(Rows from a robot dataset)
__________________________________________________
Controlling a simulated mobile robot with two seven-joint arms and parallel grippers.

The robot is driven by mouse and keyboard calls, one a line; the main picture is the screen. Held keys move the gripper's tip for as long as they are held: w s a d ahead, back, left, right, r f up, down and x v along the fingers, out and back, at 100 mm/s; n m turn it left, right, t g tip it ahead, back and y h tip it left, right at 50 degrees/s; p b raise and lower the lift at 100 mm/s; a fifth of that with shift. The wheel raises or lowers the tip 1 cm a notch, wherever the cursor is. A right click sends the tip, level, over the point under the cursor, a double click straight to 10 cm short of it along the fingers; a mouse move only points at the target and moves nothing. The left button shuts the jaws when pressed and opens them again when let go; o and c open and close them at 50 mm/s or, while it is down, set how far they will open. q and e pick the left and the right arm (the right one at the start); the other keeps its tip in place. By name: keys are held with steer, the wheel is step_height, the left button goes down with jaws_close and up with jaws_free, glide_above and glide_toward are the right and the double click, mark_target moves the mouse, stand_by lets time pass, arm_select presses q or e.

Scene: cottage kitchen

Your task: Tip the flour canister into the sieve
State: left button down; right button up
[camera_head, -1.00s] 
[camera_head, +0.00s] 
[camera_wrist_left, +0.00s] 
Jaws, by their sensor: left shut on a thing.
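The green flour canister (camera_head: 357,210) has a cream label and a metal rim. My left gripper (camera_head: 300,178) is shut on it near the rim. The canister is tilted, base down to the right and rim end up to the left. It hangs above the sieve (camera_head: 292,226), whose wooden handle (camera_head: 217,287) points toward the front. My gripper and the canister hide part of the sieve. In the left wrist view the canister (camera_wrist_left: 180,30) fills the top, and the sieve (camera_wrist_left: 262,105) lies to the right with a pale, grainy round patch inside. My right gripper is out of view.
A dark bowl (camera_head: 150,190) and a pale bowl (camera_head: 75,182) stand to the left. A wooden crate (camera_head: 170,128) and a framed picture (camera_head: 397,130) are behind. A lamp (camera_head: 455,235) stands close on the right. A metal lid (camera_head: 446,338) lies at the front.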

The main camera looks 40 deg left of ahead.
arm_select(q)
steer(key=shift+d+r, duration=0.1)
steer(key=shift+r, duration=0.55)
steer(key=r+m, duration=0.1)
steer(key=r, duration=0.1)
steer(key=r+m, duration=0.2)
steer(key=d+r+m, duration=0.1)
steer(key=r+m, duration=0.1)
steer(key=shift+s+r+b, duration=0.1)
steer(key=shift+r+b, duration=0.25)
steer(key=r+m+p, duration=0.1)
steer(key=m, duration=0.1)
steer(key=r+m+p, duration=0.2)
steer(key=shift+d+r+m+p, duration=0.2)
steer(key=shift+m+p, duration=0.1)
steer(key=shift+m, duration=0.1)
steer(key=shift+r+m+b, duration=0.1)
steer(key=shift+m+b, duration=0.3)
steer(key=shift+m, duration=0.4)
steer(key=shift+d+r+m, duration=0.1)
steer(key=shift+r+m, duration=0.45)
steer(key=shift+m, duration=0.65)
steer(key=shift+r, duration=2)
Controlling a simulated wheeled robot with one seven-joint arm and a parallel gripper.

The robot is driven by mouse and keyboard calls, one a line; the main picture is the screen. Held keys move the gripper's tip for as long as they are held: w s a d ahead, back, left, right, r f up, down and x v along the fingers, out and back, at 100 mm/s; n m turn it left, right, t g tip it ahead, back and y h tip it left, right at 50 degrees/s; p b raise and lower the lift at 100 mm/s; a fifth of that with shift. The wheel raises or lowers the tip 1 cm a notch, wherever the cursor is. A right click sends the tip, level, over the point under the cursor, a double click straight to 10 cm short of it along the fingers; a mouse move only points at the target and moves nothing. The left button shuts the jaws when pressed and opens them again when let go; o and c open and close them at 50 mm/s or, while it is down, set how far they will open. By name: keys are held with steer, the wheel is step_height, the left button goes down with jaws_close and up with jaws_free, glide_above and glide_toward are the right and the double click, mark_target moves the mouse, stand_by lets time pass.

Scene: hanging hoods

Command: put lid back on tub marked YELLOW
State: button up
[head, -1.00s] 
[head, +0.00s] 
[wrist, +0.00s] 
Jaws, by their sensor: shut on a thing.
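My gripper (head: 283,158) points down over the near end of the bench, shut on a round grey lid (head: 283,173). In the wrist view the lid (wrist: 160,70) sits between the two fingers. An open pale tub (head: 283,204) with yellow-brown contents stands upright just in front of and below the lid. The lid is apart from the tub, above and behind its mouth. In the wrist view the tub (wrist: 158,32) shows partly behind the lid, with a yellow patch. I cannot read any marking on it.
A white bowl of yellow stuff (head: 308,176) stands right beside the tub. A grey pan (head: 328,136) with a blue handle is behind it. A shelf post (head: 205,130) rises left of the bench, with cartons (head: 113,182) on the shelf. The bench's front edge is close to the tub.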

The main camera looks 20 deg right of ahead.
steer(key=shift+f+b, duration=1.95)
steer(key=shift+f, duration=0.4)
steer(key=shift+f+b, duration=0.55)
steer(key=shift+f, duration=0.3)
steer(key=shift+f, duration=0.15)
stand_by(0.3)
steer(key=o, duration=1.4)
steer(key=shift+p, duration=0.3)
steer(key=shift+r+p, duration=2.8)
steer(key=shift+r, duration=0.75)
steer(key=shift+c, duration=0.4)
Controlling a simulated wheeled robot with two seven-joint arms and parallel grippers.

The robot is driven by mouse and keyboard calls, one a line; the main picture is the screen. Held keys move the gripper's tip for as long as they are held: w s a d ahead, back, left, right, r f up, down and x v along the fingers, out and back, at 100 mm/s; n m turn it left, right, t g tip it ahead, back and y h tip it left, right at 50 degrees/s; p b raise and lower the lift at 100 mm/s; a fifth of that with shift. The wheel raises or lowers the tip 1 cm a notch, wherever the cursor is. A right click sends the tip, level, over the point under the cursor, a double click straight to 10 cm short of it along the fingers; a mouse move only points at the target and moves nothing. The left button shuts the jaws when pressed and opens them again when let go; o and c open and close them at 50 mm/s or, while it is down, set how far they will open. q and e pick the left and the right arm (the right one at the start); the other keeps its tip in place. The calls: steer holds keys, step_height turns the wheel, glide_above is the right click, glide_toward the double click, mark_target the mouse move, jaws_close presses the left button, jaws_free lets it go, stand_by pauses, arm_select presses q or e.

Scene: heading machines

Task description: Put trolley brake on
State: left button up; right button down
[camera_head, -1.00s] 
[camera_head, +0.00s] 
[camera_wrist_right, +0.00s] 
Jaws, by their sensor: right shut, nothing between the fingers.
__________________________________________________
PROBLEM STATEMENT
For each line of the listing that holds the word "wheeled", show that line.

CORRECT RESPONSE
Controlling a simulated wheeled robot with one seven-joint arm and a parallel gripper.
Controlling a simulated wheeled robot with two seven-joint arms and parallel grippers.

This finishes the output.